You can use spare drives to replace failed or defective drives in an array. A replacement drive must be at least as large as drive it replaces. Spare drives
include hot swaps, hot spares, and cold swaps.

 

A hot swap is the manual substitution of a replacement unit in a disk subsystem for a defective one, where the substitution can be performed while the
subsystem is running (performing its normal functions). The backplane and enclosure must support hot swap in order for the functionality to work.

 

Hot spare drives are physical drives that power up along with the RAID drives and operate in a standby state. If a hard drive used in a RAID logical drive fails,
a hot spare automatically takes its place and the data on the failed drive is rebuilt on the hot spare. Hot spares can be used for RAID levels 1, 5, 10, and 50.

 

 

A cold swap requires that you power down the system before replacing a defective hard drive in a disk subsystem.

 

Sector Re-assignment

 

Sector reassignment is done automatically by either the drive or the RAID firmware whenever a media defect is encountered.

 

Rebuilding

 

If a hard drive fails in an array that is configured as a RAID 1, 5, 10, or 50 logical drive, you can recover the lost data by rebuilding the drive.

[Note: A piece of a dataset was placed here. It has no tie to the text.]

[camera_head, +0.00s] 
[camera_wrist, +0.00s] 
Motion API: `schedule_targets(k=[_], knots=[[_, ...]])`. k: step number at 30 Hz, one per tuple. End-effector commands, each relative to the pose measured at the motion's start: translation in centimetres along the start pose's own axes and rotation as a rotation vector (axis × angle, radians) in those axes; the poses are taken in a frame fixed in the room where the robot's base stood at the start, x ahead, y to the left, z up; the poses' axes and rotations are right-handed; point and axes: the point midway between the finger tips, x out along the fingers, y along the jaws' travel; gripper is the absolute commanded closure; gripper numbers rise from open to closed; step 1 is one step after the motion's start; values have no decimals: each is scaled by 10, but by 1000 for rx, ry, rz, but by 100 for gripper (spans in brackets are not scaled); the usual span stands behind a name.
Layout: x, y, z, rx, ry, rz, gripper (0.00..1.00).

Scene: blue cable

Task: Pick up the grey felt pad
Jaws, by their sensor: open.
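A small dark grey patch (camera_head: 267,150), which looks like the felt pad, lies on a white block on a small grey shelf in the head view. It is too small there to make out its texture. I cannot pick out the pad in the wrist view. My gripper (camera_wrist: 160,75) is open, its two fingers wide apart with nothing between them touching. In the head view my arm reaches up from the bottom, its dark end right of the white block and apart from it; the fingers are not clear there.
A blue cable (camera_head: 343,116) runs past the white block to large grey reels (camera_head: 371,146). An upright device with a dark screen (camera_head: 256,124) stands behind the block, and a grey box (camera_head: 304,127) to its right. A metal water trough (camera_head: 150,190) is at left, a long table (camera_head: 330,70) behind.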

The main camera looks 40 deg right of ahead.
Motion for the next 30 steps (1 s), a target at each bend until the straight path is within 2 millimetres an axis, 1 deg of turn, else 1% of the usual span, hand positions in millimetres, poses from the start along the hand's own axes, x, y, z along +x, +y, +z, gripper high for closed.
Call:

If you have
configured hot spares, the RAID controller automatically tries to use them to rebuild failed disks. Manual rebuild is necessary if no hot spares with enough
capacity to rebuild the failed drives are available. You must insert a drive with enough storage into the subsystem before rebuilding the failed drive.

 

Configuration Planning

 

Factors to consider when planning a configuration are the number of hard disk drives the RAID controller can support, the purpose of the array, and the
availability of spare drives.

 

Each type of data stored in the disk subsystem has a different frequency of read and write activity. If you know the data access requirements, you can more
successfully determine a strategy for optimizing the disk subsystem capacity, availability, and performance.

 

Servers that support video on demand typically read the data often, but write data infrequently. Both the read and write operations tend to be long. Data
stored on a general-purpose file server involves relatively short read and write operations with relatively small files.

 

Number of Hard Disk Drives

 

Your configuration planning depends in part on the number of hard disk drives that you want to use in a RAID array. The number of drives in an array
determines the RAID levels that can be supported. See

Table 4

-12

in

Assigning RAID Levels

for detailed information about the minimum and maximum number

of hard drives supported by each RAID level for each RAID controller.

NOTE:

If a rebuild to a hotspare fails for any reason, the hotspare drive will be marked as "failed". If the source drive fails, both the source drive and

the hot spare drive will be marked as "failed".